成田凌、約100人の中から選ばれ周防正行監督と初タッグ “想像を超えた”声の芝居 映画『カツベン!』インタビュー


成田凌

約100人の候補者から選ばれた成田凌 俳優仲間からの反応は?

ーー監督から見た成田さんの魅力を教えてください。成田さんを抜擢した理由は?

周防監督:本人の前で恥ずかしいな(笑)。最初に会ったときの印象です。ベテランではなく若手の人を選ぶときは、自分が撮影現場で好きになれそうかが大きいんです。今からすれば(成田は)最初は緊張していたんだろうなと思います。

成田:当たり前じゃないですか!(笑)でも僕、(オーディションに)金髪にヒゲで行っていたんですよ。

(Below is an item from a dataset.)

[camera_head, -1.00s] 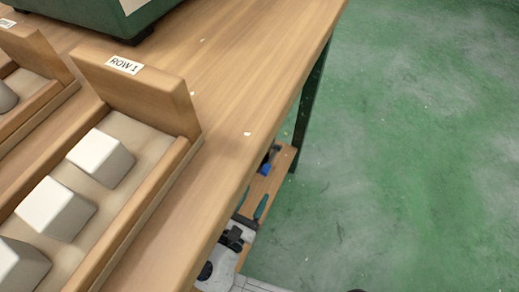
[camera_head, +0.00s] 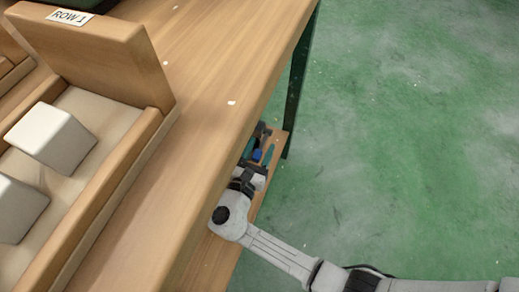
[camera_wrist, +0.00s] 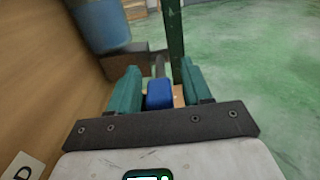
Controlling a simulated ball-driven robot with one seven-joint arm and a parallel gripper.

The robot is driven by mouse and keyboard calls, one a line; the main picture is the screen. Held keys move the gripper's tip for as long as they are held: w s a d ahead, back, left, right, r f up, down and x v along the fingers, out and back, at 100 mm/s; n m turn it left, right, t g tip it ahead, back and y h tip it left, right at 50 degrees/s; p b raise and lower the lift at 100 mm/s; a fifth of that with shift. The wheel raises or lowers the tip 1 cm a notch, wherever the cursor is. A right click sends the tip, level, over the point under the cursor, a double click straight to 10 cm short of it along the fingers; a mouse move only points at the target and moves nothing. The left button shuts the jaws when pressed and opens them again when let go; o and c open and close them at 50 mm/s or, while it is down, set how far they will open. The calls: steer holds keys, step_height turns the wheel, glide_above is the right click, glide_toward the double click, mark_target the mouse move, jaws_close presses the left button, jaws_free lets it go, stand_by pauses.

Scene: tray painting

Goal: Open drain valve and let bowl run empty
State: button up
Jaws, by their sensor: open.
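My gripper (camera_wrist: 158,68) has two teal fingers standing apart in the wrist view. A small blue piece (camera_wrist: 158,95), which may be the drain valve's handle, lies between them with gaps on both sides. A dark grey rod rises just behind it. In the head view my gripper (camera_head: 260,150) is low beside the bench's right side, above the lower shelf, with the blue piece (camera_head: 257,155) at its fingers. A blue rounded vessel (camera_wrist: 98,25) stands at the upper left of the wrist view; I cannot tell whether it is the bowl. No liquid shows.
The wooden bench top (camera_head: 205,85) overhangs the lower shelf (camera_head: 215,262). A green bench leg (camera_wrist: 173,40) stands just beyond my gripper. A tray marked ROW 1 (camera_head: 90,45) holds pale blocks on the bench. The green floor (camera_head: 400,130) to the right is clear.

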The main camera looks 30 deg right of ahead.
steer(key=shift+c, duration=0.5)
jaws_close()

周防監督:そういう格好だからこそ伝わってくるものがありますよ。最初から活弁の技術で選ぼうとは思っていませんでした。よっぽど滑舌が悪いとかあれば別ですけど(笑)。普通にきちんと声が聞こえていて、あとはもうその人がどれだけ頑張れるか、ということで。だから、あのときの成田くんの緊張感も、僕に好ましくうつったのかもしれない。

ーー何人くらいに会われたんですか?

周防監督:100人くらいですかね。

成田:100人!!でも、他の作品でご一緒した俳優が3人いたんですけど、その方たちも全員受けていました。決まった後で、「俺も受けてた~~!」って聞きました。結構いろんな人に言われました。

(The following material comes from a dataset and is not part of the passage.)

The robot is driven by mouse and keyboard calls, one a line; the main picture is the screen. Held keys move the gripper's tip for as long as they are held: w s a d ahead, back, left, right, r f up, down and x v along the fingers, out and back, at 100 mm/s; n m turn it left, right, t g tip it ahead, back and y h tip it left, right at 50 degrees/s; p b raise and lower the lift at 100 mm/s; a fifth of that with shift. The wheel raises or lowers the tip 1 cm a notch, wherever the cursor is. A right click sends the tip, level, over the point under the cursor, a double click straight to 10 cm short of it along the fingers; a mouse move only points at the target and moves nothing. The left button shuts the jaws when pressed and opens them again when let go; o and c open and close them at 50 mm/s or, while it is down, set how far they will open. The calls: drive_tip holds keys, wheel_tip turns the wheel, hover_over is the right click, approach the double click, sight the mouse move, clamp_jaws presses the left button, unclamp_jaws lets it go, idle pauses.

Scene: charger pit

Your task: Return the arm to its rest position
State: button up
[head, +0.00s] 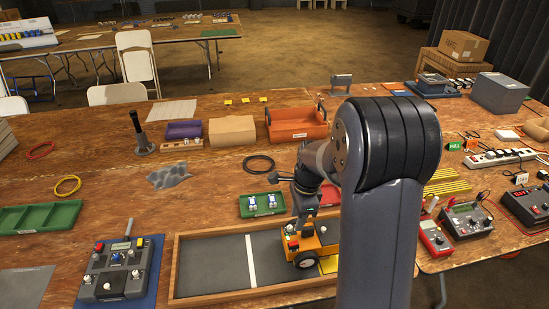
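My arm stands up large and grey in the right middle of the head view, bent at its elbow. Its forearm reaches away to the left, and my gripper (303,208) points down over the wooden-framed pit (215,297). The gripper is small and dark here, and its fingers cannot be made out. Just below it, a small orange wheeled vehicle (306,258) sits in the right part of the pit. I cannot tell whether the gripper touches it. My upright arm link hides the pit's right end.
A green tray (262,213) with small parts and a red tray (331,196) lie close to the gripper. A control box (118,268) stands at left. An orange bin (297,125) and cardboard box (232,131) stand behind. Meters and a power strip (500,157) crowd the right.

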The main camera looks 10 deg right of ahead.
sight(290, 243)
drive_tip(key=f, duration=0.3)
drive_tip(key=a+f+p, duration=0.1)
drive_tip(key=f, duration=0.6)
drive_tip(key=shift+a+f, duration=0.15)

ーー周防組への参戦は、かなり羨ましがられたのではないでしょうか。

成田:面白いのが、俳優仲間と飲んでいて、結構酔っ払ってきたときに「実は…」って告白されることが多かったです。みんな、めちゃくちゃやりたかったんだと思います。でも、この作品を見たら、みんな嫉妬してくれると思います(笑)。

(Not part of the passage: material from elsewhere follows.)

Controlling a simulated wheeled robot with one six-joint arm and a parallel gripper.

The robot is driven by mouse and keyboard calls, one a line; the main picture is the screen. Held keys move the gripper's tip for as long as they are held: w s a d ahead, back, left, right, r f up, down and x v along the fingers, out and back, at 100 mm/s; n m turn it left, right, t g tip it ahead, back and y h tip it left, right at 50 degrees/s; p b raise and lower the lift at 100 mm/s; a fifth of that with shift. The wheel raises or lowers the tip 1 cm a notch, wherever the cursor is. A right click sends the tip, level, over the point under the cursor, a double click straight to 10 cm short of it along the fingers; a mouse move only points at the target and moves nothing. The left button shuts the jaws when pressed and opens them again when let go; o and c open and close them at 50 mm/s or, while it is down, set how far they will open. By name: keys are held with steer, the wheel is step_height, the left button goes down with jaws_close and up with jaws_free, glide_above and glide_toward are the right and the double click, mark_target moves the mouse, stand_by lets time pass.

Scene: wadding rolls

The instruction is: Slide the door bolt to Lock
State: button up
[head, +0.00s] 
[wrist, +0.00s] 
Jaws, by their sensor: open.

周防監督:でもね、オーディションはわからないんですよ。そのときのちょっとしたことで落ちたり受かったりする。成田さんの将来性を見て選んだわけじゃない。この映画にとっていいか、悪いかを考えて決めた。違う意味で、この人面白い、と思った人は何人かいるんです。でも、この映画にって考えたときに、違うかなと思いました。
成田さんを選ぶことに一番引っかかっていたのは身長ですから。大正時代の人にしては高すぎる。当時の日本人はもっと低かった。成田さん、もう10センチ低かったらな……なんて思ったりしました。でも、大正時代だからといって全員が全員低いわけではないだろうと。そこは気にせず、キャラクター優先で行こうと決めたんです。

成田:そのことで「お前電信柱みたいなやつだな」っていうセリフは増えましたね。

周防監督:脚本家が、どうしてもどこかで一言言わせたいって(笑)。

成田:最初の方に回収しておきたいって(笑)。

周防監督:大正時代にこんな身長の人がいたら奇異な目で見られたと思いますよ。

成田:竹中(直人)さんがわざわざ僕を高いところから下ろして、自分が高いところを歩くみたいなシーンもありましたよね。

周防監督:目線を合わせようとね。あれは背が高いからこそ生まれた演出ですね。